It is a week since the dastardly attack by Pakistan-aided militants in Uri. Common refrain like in all such past incidents is "Pakistan ne soye hue sher ko jaga diya hai". Most defence analysts worth their salt are crying "war" with the masses echoing the sentiments.
Election rhetoric by important functionaries of the government in power is now haunting them - and they are being widely circulated to highlight the gap between speech and action.
|Indian Army soldiers patrol past a barbed wire fence near Line of Control in Silikot in Jammu and Kashmir. Photo credit: PTI|
In scenes reminiscent of the "Junior Command Course", TV studios have set up elaborate sand models with the anchors taking up role of "Directing Staff" and retired services officers that of keen "young Captains" trying to catch the attention of the Directing Staff by trying to talk the most.

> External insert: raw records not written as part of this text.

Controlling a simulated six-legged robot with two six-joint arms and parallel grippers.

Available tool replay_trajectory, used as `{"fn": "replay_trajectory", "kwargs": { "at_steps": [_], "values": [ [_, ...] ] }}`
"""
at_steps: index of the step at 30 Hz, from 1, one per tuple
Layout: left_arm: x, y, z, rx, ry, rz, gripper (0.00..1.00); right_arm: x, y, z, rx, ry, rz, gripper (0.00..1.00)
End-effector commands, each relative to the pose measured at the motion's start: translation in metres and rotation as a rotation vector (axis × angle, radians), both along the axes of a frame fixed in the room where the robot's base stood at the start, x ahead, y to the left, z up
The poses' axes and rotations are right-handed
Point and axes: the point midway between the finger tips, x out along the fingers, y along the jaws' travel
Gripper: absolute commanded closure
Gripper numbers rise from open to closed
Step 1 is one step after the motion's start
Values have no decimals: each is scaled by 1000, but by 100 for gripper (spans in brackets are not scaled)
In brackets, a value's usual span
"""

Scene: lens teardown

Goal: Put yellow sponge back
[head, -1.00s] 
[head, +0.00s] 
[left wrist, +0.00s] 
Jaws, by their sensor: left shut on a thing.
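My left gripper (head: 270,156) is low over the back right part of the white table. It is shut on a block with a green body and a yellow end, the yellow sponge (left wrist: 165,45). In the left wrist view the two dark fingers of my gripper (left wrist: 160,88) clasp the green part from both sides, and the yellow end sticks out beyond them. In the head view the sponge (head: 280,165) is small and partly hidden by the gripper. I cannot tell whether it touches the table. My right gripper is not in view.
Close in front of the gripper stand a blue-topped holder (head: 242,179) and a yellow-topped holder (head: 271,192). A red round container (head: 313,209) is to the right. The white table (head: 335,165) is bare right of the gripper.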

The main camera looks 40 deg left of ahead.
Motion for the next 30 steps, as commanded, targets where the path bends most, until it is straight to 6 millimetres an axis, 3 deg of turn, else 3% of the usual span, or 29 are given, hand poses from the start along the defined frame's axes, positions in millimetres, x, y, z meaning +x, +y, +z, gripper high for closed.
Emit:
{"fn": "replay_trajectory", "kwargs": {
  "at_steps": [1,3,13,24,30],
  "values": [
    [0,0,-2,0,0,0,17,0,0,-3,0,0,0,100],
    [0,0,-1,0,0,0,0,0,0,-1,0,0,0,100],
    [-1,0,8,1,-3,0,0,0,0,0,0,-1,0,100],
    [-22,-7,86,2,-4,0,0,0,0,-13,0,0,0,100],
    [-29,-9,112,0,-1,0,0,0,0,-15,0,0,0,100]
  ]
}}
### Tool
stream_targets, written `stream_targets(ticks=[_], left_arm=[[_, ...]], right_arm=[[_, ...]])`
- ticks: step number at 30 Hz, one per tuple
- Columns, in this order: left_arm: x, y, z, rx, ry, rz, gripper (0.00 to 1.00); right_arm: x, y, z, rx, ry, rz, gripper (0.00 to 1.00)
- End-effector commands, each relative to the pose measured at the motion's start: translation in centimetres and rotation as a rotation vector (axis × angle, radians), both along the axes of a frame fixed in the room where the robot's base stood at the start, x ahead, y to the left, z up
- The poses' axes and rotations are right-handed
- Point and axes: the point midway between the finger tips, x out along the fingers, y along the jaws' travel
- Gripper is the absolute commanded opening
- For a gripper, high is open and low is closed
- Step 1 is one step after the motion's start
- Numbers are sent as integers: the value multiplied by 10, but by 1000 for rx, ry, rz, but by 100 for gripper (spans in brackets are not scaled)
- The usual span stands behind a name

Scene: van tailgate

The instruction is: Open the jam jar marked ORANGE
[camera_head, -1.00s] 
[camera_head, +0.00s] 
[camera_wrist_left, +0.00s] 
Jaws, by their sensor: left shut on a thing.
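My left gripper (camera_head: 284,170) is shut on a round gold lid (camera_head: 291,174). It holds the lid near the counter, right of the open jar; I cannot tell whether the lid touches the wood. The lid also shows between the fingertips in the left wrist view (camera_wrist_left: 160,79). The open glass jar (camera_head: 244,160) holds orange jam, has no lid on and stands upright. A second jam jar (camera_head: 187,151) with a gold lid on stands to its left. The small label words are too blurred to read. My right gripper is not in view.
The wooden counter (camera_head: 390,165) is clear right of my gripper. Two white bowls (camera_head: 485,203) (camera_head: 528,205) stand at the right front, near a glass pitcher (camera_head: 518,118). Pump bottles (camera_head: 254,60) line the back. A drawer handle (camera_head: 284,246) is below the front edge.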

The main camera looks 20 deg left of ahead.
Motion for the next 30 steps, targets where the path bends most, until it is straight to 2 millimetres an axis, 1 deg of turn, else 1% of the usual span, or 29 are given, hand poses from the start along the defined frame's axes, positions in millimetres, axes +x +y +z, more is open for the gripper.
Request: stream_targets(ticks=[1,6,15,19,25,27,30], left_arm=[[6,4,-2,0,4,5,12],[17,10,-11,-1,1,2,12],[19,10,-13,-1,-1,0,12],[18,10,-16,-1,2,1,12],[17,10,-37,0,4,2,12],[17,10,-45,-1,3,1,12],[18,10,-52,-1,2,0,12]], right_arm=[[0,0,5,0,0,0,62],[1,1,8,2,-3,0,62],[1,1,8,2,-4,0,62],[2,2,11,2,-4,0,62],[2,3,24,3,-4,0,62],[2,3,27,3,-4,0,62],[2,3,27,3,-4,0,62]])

But is war the answer to all our problems with Pakistan? If so, what would be the military and political objective of such a war?
Is it the objective dismemberment of Pakistan and would this resolve all outstanding issues with our neighbour? Dismemberment - with present day balance of military capabilities and the absence of public support to Indian Force - unlike in Bangladesh in 1971 - is an impossible goal to achieve. Moreover, Balochistan - most eager to separate from Pakistan - is not contiguous to India.
The next issue to be considered is the conventional military and nuclear capability of the two countries. We might boast of heavy conventional military superiority over Pakistan. But this is offset to an extent by the imponderable of what China is likely to do. Firstly, the borders with China cannot be left unguarded and that will leave a large portion of our Army committed. Secondly, any action by Beijing to move troops closer to the borders during conflict, if any, with Pakistan will effectively prevent New Delhi from committing our reserves in the conflict.
The present-day military capability of Pakistan, the reserves of equipment and ammunition, et al perhaps make it difficult for the country to fight a sustained war of more than about 20 to 30 days.
However, during this period, it has the capability of giving the Indian forces a tough fight and defend what may be termed as its most valuable land consisting of the plains of Punjab and to the North. Pakistan, as it had done in previous wars, appears to have this as its doctrine of war - and rightly so. It will deploy fewer forces to defend the desert area of Sind, which has less population density, and focus on defending the land to the North considered prime.
If, by 15-20 days or so, the war is not over, it is likely that the world powers will come into play and force a cease fire on two nations because of the fear of the use of nuclear weapons. While India has a very balanced approach to use of nuclear weapons, and a no first-strike policy, the same is not true of Pakistan.
It is more likely to resort to first strike in case the Indian advances become far too deep, and in the event that the cease fire is not enforced and the prime land in the north is threatened. It is likely that, in this scenario, Pakistan may resort to a low-yield tactical nuclear weapon on the advancing Indian troops. In fact, this is most certainly likely to bring the war to an end with the super powers' intervention. A second-strike by India in such scenario, especially in the event of a nuclear strike by Pakistan on its own soil, is also unlikely.
The economic impact of the war is another factor to consider. India's economy is growing at a fair rate and the effort of the Modi government is to invite as much investment as possible. The stock markets indicate that India is an attractive FDI destination. All this will change in case the war breaks out. Investment can take place only in an atmosphere of peace and stability. The war will lead to the flight of capital followed by a stock market crash.
The economy will suffer a setback and the requirement of finances for reconstruction of war-ravaged areas will cause a heavy burden on the limited resources of the country. The benefits of decades of high growth witnessed by the economy will be neutralised, and it will take decades for recovery.
Therefore, while the general outcry is for war with Pakistan, it is perhaps not a viable option in the present-day strategic scenario in the subcontinent. I would, therefore, suggest to TV-anchors-turned-generals that they step back. If they were meant to be the strategists they pose to be, they should have been in the Army, not TV.